Burgeoning natural gas drilling operations in the Northeast prompted Carload Express Inc. last year to seek a railroad that could access gas producers in the Marcellus and Utica shales. The search ended in late 2012.

The "foothold railroad," as Carload Express Chief Executive Officer Russell Peterson characterizes it? A former Omal Railway line that now will be operated as the Ohio Terminal Railway Co. — Carload Express' fourth short line.

In December, Carload Express reached an agreement with Hannibal Real Estate L.L.C. to operate a 12.2-mile line between Hannibal and Powhatan Point, Ohio, which the real estate firm acquired in 2007. Originally built by the Pennsylvania Railroad to serve an aluminum plant in Hannibal, the line later was sold by Conrail to the Ormet Railroad Corp. The route — which Carload Express tried to purchase from Conrail in 1996 — provides rail access to a Hannibal Real Estate-owned industrial park and an adjacent steel rolling mill.

The line has been dormant since 2000, but is being upgraded so the Ohio Terminal Railway can serve the steel mill and "wet" gas producing portions of the Marcellus and Utica shales, which cover portions of Ohio, New York, Pennsylvania and West Virginia. A wet gas, such as ethane, propane or butane, refers to a higher percentage of natural gas liquids versus a "dry" gas.

Carload Express plans to spend about $1.8 million to improve and upgrade the line, with work slated for completion in early April, says Peterson.

"We'll commence operations by mid-April," he says.

The Ohio Terminal Railway will interchange with Norfolk Southern Railway in Powhatan Point. The short line will move pipe, frac sand, drilling lubricants and crane mats for shale customers, and haul steel for the mill. Initially, traffic will be split 50/50 between shale-related and steel carloads, but eventually — perhaps in three years — "shale traffic will account for 75 percent," says Peterson.

Founded in 1992, Carload Express also operates the Allegheny Valley, Southwest Pennsylvania and Camp Chase railroads in Pennsylvania and Ohio. In addition, the company provides warehousing, transloading, rail-car-storage, industrial switching and side track engineering services.

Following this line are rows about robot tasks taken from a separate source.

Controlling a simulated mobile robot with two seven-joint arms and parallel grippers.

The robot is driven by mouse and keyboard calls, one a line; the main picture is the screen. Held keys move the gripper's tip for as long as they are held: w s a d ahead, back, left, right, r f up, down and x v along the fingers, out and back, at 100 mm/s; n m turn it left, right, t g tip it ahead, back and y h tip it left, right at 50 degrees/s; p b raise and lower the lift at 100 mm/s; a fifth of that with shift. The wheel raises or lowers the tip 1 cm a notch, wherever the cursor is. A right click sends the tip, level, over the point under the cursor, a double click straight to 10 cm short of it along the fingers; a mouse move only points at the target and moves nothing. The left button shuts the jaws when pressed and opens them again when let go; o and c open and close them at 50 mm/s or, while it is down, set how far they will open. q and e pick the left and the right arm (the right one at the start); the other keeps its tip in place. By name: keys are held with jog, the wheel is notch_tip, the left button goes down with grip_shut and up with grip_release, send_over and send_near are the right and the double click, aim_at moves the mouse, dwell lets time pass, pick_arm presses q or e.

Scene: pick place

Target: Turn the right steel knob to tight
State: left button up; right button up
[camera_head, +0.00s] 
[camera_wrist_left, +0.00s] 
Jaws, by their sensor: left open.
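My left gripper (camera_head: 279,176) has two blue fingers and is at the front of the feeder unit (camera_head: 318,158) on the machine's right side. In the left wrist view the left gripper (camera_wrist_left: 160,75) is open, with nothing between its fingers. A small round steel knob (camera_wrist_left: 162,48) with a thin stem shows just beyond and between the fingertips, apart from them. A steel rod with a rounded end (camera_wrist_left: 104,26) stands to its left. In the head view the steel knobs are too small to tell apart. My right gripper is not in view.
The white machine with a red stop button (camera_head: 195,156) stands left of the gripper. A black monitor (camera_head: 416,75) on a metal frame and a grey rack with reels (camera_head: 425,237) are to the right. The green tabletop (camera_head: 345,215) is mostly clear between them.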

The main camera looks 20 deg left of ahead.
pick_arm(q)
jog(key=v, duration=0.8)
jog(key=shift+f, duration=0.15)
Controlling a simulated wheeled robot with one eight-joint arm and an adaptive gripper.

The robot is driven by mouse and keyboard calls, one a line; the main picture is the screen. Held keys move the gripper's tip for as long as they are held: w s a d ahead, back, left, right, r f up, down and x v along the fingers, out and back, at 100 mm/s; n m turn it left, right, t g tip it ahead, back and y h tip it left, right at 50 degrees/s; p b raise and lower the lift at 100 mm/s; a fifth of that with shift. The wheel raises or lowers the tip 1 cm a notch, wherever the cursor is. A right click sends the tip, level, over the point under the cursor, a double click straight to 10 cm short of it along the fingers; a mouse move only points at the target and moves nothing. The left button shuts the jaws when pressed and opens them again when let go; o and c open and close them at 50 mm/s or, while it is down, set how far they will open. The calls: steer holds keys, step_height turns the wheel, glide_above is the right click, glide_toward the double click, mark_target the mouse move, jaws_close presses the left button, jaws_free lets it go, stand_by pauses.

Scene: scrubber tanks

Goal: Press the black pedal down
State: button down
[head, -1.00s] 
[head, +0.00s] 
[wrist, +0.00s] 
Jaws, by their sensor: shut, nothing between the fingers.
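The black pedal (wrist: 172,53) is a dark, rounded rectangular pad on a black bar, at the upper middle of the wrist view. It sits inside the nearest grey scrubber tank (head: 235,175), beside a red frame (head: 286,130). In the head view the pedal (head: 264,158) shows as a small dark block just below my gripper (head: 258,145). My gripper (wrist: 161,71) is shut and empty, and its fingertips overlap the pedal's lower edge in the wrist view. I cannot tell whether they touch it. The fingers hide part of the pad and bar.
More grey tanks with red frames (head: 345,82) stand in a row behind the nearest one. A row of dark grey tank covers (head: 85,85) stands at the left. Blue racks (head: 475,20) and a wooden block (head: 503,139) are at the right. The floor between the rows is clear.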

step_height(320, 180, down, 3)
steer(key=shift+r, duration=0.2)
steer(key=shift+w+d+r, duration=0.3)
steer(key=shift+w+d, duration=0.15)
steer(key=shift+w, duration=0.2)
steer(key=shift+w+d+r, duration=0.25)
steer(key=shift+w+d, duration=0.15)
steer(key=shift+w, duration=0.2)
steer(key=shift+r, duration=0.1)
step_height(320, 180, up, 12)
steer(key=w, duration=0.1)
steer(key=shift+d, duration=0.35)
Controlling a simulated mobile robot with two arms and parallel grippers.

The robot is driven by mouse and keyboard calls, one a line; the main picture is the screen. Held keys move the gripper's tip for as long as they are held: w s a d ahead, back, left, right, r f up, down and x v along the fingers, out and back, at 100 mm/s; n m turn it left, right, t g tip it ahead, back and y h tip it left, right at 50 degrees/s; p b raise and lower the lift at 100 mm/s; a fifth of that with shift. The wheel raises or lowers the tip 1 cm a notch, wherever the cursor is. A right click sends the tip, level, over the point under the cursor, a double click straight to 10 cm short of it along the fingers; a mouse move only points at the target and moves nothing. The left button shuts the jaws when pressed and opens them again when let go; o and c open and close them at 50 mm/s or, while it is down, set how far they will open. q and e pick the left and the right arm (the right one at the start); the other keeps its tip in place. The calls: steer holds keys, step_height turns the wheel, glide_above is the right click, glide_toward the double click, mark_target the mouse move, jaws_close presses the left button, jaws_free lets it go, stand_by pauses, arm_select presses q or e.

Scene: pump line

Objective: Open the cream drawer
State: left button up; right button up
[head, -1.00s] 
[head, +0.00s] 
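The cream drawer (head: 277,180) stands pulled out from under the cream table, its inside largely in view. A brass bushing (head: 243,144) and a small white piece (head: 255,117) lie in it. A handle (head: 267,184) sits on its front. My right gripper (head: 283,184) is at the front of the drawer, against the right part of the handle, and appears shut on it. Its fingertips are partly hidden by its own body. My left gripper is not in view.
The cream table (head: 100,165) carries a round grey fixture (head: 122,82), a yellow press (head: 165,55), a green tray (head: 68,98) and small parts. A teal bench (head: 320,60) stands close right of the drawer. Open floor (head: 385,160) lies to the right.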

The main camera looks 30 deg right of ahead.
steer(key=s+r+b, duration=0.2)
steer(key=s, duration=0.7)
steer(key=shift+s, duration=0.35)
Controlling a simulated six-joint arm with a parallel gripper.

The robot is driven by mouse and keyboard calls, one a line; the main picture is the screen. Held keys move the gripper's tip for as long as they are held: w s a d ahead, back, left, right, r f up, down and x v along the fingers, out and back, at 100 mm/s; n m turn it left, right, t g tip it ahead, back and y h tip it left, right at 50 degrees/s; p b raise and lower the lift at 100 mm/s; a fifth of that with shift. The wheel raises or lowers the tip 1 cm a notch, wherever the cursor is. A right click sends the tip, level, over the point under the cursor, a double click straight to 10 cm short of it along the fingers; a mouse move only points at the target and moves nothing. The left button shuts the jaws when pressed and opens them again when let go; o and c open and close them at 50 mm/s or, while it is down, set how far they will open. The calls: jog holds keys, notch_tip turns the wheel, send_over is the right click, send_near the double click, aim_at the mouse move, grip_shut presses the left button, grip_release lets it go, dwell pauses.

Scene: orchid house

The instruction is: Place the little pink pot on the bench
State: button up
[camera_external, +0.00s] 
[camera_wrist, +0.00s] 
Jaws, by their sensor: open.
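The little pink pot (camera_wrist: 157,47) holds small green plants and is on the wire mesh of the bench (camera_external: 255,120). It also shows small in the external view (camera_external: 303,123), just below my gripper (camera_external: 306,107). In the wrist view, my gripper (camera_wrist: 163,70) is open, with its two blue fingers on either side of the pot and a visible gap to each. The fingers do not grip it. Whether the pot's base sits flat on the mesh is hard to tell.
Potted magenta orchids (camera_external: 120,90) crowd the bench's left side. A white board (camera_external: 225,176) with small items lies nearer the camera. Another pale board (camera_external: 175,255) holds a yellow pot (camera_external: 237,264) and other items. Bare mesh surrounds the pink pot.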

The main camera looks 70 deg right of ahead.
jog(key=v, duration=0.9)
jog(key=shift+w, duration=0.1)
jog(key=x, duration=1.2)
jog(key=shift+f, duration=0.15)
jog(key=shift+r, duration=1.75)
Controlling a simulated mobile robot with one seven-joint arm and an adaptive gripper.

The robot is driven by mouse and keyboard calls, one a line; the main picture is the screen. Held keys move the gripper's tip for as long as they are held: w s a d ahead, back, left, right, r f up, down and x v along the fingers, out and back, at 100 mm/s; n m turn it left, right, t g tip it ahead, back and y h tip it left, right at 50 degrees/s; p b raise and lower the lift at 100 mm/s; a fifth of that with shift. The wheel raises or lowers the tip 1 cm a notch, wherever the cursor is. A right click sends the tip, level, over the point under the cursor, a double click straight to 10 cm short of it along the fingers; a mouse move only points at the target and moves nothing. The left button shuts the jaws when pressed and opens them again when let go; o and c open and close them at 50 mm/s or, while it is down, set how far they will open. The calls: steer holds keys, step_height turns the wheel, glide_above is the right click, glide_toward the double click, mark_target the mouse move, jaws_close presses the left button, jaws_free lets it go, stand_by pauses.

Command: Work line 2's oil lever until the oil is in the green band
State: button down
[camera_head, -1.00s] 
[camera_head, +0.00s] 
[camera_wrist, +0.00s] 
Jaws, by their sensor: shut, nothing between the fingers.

Carload Express' three short lines move about 42,000 carloads annually. In two years, the Ohio Terminal Railway is projected to move about 3,000 carloads annually and the other short lines are forecasted to grow traffic by about 2,000 to 3,000 units. So, the company's yearly traffic should reach 47,000 to 48,000 carloads by 2015, says Peterson.

Carload Express' last expansion involved the addition of 43 miles of track for the Allegheny Valley Railroad in 2003. The latest addition not only offers the company a prime traffic-growth opportunity, but restores freight-rail service to a long-dormant line.

"The combination of the new rail service and property available at the industrial park is a natural fit to service the emerging shale gas drilling industry in the region," as Carload Express officials put it in a Dec. 12 press release about the Ohio Terminal Railway.